Directions - Collect all lines below with the string "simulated".

Material to process -
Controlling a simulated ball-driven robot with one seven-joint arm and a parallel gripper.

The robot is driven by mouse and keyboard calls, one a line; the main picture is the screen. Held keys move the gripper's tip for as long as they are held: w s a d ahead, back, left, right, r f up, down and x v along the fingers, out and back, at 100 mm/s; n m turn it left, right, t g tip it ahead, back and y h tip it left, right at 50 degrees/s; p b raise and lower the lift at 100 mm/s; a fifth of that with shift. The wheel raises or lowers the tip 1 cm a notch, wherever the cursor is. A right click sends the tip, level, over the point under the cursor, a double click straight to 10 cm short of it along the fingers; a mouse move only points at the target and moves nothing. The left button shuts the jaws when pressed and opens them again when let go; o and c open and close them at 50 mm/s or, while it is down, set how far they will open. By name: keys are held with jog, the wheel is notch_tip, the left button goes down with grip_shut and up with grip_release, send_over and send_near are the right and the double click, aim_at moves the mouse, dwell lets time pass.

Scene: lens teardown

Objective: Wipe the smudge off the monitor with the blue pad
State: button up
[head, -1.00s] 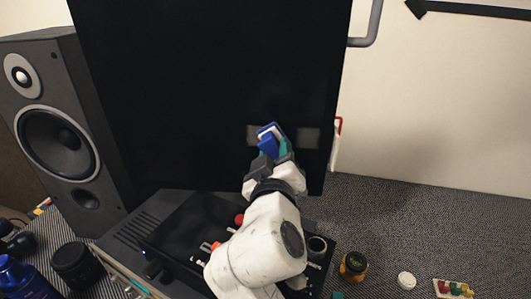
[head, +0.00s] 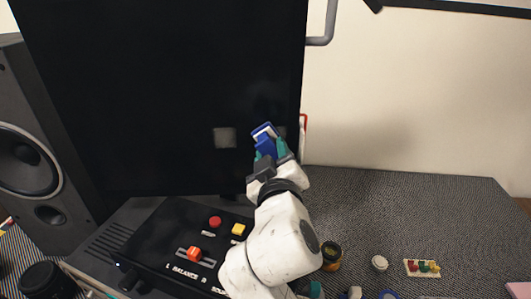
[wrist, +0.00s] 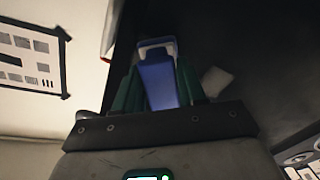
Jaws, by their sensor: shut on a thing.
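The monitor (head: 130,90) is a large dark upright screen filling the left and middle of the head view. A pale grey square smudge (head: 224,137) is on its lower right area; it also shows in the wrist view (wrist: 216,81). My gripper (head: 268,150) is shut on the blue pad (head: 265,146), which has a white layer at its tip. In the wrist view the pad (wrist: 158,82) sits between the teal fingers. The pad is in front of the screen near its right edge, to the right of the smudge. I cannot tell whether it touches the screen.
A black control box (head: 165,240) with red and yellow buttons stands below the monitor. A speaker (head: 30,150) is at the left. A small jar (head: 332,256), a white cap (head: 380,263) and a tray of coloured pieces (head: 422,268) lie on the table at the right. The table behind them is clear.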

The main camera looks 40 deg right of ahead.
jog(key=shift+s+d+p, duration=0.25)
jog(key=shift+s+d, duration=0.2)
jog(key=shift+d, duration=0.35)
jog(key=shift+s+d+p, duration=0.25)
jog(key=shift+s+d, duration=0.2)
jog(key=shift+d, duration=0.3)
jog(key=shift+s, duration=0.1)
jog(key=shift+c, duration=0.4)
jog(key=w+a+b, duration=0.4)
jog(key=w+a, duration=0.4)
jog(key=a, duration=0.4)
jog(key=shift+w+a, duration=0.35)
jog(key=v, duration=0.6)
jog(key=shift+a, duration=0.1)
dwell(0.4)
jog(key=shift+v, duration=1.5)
==
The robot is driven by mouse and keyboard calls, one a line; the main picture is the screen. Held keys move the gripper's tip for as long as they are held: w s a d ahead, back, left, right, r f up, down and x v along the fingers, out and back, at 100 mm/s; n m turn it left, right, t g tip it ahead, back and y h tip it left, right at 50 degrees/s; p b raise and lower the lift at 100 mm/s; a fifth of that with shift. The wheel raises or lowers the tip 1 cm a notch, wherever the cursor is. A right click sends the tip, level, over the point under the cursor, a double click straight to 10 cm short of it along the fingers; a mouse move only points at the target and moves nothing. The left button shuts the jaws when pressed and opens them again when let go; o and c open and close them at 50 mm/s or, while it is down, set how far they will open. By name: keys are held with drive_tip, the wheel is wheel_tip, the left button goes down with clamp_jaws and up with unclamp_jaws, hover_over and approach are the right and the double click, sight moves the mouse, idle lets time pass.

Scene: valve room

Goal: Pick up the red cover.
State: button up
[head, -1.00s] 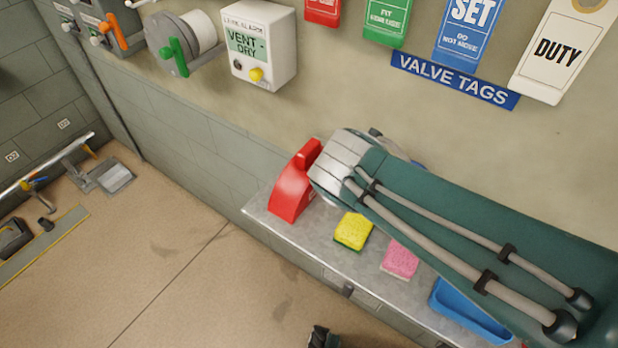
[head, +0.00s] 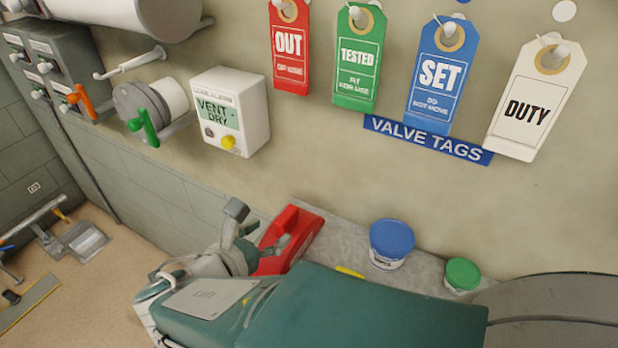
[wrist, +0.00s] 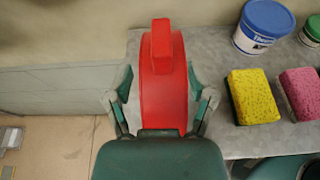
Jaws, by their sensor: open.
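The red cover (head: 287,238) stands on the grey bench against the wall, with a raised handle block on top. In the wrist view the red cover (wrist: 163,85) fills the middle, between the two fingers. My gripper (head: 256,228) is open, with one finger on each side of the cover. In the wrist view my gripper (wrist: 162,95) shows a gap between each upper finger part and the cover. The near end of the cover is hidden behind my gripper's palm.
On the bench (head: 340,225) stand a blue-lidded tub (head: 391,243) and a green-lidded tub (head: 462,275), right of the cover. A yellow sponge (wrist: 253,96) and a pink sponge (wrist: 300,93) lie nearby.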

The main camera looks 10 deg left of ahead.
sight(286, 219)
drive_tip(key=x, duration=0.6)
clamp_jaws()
* * *
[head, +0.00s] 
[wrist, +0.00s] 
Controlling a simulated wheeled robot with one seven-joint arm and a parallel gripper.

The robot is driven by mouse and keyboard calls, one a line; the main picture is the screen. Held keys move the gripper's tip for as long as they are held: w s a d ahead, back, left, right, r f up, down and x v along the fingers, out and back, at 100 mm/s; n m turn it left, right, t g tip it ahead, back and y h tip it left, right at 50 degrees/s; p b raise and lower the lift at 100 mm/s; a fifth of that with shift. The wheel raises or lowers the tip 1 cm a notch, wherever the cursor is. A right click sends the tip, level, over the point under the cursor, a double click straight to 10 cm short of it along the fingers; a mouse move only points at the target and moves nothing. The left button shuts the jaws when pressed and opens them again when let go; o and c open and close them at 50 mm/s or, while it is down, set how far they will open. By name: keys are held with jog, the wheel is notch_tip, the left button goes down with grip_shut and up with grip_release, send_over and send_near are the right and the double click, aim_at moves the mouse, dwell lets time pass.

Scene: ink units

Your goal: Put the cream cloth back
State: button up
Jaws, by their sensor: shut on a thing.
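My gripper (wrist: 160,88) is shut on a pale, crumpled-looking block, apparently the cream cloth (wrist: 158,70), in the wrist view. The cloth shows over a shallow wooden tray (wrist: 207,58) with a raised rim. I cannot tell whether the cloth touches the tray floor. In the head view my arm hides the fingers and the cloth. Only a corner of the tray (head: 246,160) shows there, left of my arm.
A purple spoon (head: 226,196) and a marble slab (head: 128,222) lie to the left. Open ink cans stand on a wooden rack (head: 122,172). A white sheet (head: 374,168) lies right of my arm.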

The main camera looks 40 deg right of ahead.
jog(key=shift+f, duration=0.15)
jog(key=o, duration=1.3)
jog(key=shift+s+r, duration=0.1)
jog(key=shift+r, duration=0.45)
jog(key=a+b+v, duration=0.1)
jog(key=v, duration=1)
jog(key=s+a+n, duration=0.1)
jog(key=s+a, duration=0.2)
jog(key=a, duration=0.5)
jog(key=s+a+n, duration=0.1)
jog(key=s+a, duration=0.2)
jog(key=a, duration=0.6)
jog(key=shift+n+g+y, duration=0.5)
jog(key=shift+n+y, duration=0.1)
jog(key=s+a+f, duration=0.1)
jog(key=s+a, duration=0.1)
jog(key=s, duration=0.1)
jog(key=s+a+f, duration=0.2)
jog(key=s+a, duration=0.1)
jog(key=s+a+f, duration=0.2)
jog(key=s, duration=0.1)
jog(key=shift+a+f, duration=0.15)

Correct output -
Controlling a simulated ball-driven robot with one seven-joint arm and a parallel gripper.
Controlling a simulated wheeled robot with one seven-joint arm and a parallel gripper.

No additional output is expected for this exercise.